Extract the whole listing as it stands. Do not include the pictures.

-.-.-

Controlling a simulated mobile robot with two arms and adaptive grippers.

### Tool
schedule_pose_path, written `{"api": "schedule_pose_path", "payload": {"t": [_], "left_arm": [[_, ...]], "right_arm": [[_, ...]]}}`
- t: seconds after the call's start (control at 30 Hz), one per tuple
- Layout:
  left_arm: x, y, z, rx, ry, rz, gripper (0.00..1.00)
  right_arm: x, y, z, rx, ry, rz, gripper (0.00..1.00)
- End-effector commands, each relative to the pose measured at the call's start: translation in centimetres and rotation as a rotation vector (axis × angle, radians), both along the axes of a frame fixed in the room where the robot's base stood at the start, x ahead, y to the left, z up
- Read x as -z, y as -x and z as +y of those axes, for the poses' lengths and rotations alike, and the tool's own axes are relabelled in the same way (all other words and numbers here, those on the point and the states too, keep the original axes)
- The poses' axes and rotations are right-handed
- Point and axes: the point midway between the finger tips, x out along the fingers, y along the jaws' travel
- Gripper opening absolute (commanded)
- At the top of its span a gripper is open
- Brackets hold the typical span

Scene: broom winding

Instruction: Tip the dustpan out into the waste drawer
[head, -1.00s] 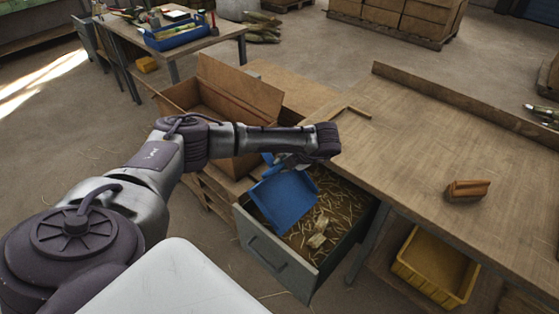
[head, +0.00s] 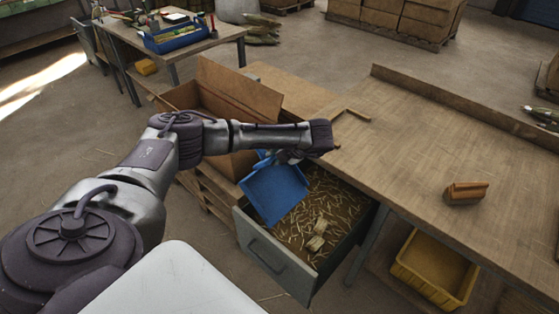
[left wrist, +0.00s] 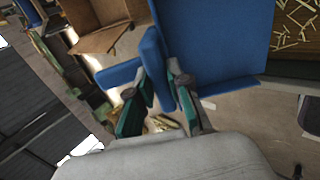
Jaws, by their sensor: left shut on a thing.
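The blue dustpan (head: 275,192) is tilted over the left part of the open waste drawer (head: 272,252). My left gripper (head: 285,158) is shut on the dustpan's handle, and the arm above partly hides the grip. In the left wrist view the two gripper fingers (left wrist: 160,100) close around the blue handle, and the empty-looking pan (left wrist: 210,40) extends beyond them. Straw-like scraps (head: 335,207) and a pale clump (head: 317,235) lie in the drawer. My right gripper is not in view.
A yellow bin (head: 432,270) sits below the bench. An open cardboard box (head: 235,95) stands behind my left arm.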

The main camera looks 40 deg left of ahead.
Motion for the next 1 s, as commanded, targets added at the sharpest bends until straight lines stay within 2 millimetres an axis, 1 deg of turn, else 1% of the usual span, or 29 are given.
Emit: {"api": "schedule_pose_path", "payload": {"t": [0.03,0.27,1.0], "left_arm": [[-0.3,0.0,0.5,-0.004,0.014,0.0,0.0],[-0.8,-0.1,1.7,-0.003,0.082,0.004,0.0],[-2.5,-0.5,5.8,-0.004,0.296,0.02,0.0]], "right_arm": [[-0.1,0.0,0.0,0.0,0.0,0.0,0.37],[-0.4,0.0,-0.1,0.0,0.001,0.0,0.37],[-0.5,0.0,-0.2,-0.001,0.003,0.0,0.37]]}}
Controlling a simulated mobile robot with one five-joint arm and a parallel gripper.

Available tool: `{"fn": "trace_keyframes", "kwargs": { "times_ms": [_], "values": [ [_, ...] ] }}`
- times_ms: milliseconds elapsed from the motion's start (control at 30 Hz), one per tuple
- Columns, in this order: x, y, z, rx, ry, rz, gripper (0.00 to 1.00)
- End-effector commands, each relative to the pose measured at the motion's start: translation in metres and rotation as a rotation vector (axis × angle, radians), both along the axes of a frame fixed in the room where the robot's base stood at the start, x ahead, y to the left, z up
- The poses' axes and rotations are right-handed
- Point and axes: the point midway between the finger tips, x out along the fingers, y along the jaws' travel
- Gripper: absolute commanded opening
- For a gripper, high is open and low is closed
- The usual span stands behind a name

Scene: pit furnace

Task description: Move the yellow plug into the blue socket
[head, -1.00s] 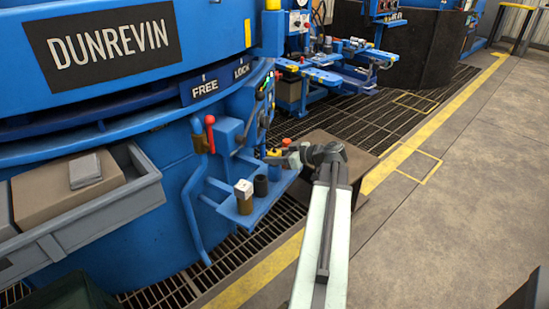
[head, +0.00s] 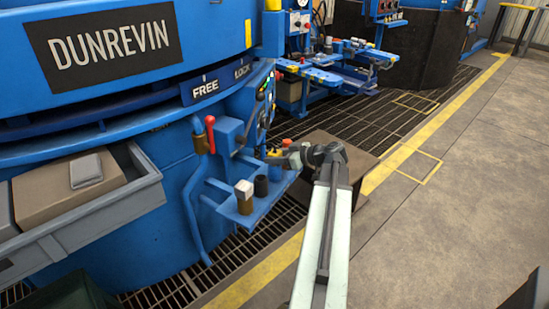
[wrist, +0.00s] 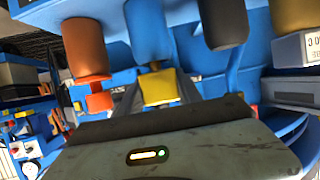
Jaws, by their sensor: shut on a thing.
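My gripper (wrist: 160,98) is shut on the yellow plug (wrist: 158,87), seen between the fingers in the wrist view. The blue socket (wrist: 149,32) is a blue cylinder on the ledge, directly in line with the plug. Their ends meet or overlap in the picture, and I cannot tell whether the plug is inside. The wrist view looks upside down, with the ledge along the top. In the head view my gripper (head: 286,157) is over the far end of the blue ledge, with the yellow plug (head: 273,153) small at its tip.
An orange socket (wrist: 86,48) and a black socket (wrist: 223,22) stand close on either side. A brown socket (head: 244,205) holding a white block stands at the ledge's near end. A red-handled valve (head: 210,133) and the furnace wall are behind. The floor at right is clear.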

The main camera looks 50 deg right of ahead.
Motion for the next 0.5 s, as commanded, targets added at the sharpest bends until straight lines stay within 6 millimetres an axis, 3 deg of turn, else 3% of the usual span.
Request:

-.-.-

REPLY TO THE EXERCISE –
Controlling a simulated mobile robot with two arms and adaptive grippers.

### Tool
schedule_pose_path, written `{"api": "schedule_pose_path", "payload": {"t": [_], "left_arm": [[_, ...]], "right_arm": [[_, ...]]}}`
- t: seconds after the call's start (control at 30 Hz), one per tuple
- Layout:
  left_arm: x, y, z, rx, ry, rz, gripper (0.00..1.00)
  right_arm: x, y, z, rx, ry, rz, gripper (0.00..1.00)
- End-effector commands, each relative to the pose measured at the call's start: translation in centimetres and rotation as a rotation vector (axis × angle, radians), both along the axes of a frame fixed in the room where the robot's base stood at the start, x ahead, y to the left, z up
- Read x as -z, y as -x and z as +y of those axes, for the poses' lengths and rotations alike, and the tool's own axes are relabelled in the same way (all other words and numbers here, those on the point and the states too, keep the original axes)
- The poses' axes and rotations are right-handed
- Point and axes: the point midway between the finger tips, x out along the fingers, y along the jaws' travel
- Gripper opening absolute (commanded)
- At the top of its span a gripper is open
- Brackets hold the typical span

Scene: broom winding

Instruction: Tip the dustpan out into the waste drawer
[head, -1.00s] 
[head, +0.00s] 
[left wrist, +0.00s] 
Jaws, by their sensor: left shut on a thing.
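The blue dustpan (head: 275,192) is tilted over the left part of the open waste drawer (head: 272,252). My left gripper (head: 285,158) is shut on the dustpan's handle, and the arm above partly hides the grip. In the left wrist view the two gripper fingers (left wrist: 160,100) close around the blue handle, and the empty-looking pan (left wrist: 210,40) extends beyond them. Straw-like scraps (head: 335,207) and a pale clump (head: 317,235) lie in the drawer. My right gripper is not in view.
A yellow bin (head: 432,270) sits below the bench. An open cardboard box (head: 235,95) stands behind my left arm.

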The main camera looks 40 deg left of ahead.
Motion for the next 1 s, as commanded, targets added at the sharpest bends until straight lines stay within 2 millimetres an axis, 1 deg of turn, else 1% of the usual span, or 29 are given.
Emit: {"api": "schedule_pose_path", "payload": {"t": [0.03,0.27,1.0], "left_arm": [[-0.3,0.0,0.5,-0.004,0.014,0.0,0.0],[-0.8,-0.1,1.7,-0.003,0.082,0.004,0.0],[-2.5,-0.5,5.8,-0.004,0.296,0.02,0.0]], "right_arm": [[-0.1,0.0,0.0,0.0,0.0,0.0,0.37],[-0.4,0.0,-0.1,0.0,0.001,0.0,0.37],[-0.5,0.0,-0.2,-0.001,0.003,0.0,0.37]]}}
Controlling a simulated mobile robot with one five-joint arm and a parallel gripper.

Available tool: `{"fn": "trace_keyframes", "kwargs": { "times_ms": [_], "values": [ [_, ...] ] }}`
- times_ms: milliseconds elapsed from the motion's start (control at 30 Hz), one per tuple
- Columns, in this order: x, y, z, rx, ry, rz, gripper (0.00 to 1.00)
- End-effector commands, each relative to the pose measured at the motion's start: translation in metres and rotation as a rotation vector (axis × angle, radians), both along the axes of a frame fixed in the room where the robot's base stood at the start, x ahead, y to the left, z up
- The poses' axes and rotations are right-handed
- Point and axes: the point midway between the finger tips, x out along the fingers, y along the jaws' travel
- Gripper: absolute commanded opening
- For a gripper, high is open and low is closed
- The usual span stands behind a name

Scene: pit furnace

Task description: Move the yellow plug into the blue socket
[head, -1.00s] 
[head, +0.00s] 
[wrist, +0.00s] 
Jaws, by their sensor: shut on a thing.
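My gripper (wrist: 160,98) is shut on the yellow plug (wrist: 158,87), seen between the fingers in the wrist view. The blue socket (wrist: 149,32) is a blue cylinder on the ledge, directly in line with the plug. Their ends meet or overlap in the picture, and I cannot tell whether the plug is inside. The wrist view looks upside down, with the ledge along the top. In the head view my gripper (head: 286,157) is over the far end of the blue ledge, with the yellow plug (head: 273,153) small at its tip.
An orange socket (wrist: 86,48) and a black socket (wrist: 223,22) stand close on either side. A brown socket (head: 244,205) holding a white block stands at the ledge's near end. A red-handled valve (head: 210,133) and the furnace wall are behind. The floor at right is clear.

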The main camera looks 50 deg right of ahead.
Motion for the next 0.5 s, as commanded, targets added at the sharpest bends until straight lines stay within 6 millimetres an axis, 3 deg of turn, else 3% of the usual span.
Request:

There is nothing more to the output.